Sword Coast Legends could possibly be the Dungeons & Dragons video games that hardcore fans of the original pen and paper game are waiting for. Playing it on PC with the game’s developers at PAX Prime 2015, I realized that the inclusion of the Dungeon Master changes the entire nature of the game, mostly for the better.
Sword Coast Legends pits a party of up to four adventurers against procedural generated dungeons, swamps, forests, and more, as well as a human Dungeon Master. The Dungeon Masters have just about as much control as they would have in a real game of D&D. They are able to create monsters and plop them into the game, create NPC characters, make custom quests and side-missions, and so much more.

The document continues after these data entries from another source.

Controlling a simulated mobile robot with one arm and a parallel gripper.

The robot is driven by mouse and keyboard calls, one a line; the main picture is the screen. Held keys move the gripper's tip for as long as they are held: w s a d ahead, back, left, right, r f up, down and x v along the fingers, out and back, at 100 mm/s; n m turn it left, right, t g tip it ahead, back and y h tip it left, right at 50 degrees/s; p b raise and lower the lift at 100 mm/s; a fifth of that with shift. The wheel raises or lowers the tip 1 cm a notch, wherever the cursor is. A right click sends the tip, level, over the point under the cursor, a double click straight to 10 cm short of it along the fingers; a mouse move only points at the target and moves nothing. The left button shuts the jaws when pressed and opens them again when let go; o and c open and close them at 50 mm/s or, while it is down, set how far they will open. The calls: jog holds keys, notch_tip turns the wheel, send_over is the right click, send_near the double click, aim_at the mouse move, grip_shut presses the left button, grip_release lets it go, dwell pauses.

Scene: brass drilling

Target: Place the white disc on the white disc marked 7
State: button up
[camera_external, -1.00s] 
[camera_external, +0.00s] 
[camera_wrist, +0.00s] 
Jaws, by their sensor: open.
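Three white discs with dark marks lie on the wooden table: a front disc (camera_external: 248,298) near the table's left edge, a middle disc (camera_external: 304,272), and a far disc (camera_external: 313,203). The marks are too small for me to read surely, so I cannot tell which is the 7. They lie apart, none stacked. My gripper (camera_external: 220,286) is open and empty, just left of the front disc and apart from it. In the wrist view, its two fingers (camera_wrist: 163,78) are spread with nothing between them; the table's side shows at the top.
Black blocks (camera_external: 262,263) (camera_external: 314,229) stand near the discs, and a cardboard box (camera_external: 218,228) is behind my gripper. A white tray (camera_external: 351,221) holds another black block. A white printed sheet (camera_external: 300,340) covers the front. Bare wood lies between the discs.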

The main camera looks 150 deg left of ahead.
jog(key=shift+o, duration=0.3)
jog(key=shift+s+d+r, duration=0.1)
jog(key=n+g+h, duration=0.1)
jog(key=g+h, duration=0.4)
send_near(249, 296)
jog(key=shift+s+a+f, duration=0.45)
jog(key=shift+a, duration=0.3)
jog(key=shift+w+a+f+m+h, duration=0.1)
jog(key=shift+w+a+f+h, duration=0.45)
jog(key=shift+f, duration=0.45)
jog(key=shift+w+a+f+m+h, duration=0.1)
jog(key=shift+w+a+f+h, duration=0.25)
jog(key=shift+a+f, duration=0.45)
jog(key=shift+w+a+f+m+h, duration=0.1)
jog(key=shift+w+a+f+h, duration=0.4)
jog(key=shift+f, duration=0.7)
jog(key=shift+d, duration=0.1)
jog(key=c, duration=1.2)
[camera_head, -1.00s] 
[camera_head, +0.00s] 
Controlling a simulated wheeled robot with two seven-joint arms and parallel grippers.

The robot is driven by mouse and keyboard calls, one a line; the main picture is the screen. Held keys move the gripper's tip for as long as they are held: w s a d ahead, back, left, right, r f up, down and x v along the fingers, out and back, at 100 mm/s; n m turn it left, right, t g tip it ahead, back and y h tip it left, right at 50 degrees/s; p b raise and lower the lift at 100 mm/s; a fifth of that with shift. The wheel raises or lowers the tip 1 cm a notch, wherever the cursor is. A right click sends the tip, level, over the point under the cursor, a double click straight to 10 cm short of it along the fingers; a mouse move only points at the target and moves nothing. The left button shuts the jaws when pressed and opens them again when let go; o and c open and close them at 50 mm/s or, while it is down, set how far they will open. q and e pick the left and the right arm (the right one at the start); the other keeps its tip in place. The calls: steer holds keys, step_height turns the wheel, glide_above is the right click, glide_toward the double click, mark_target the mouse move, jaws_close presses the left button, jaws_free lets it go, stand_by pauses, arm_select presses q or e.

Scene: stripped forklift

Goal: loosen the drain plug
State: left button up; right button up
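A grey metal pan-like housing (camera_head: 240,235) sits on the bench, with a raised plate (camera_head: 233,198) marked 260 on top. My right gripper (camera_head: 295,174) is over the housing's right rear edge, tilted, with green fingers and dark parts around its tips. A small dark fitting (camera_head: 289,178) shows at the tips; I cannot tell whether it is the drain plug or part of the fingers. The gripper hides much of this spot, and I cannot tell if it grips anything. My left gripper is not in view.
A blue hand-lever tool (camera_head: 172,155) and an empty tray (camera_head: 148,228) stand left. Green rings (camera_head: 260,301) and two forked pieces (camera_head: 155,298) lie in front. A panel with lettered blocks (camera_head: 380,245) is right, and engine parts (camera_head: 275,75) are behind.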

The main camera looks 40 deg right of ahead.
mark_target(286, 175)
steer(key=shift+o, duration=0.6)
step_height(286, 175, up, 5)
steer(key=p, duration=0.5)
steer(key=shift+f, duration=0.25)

During my time with the RPG, I didn’t play as a DM, but I did make sure to ask as many questions about the position as possible.
Instead, I played as a wizard, which was my favorite RPG class. There are a number of different classes to choose from, from Paladin to Rogue to Wizard to Cleric, and so many more. Characters can be heavily customized, as players are able to choose their background, alignment, race, class, skill sets, and more. The classes are also customizable, as the developers told me that players can pick and choose which skills and attributes they want to level up, meaning that even a wizard could be allowed to wear heavy armor if the right points are allocated every time a level is gained.
Attacking is fairly straightforward — simply select which active skills to use and press the corresponding button to activate them. Skills and spells run on a timer, as opposed to being powered by mana, so I felt the game played almost a little bit like an MMORPG. Since I tried the PC version, I am not entirely sure how easy the controls will be on the console versions, but they are definitely simple on the PC.
During my playthrough, one of the developers, who was playing as the DM, made sure to make things a little difficult. He placed traps down, created enemies, and more. At one point, he created a horde of zombies, and he gave them the ability to heal themselves. He then controlled the zombies in a way similar to controlling units in an RTS game — with large, general instructions. He mentioned that the DM can also take direct control of monsters, as well.
He also explained that if a DM wanted to,it would be possible for one to create one’s own quests. That means a DM could type up what NPCs will say, the descriptions of the quests, and even create a goal, such as kill this monster and recover this item from it. That’s a lot of power, and DMs will actually be able to abuse that power by creating monsters that are impossibly hard. However, there will be a rating system in place, so it is likely that a DM with positive scores will actually enhance the game, instead of ruining it.
I am excited to see the console build of Sword Coast Legends, and hope they will be as easy to control as the PC version. If not, then at least the it is nice to know that consoles versions will have everything the PC build will have.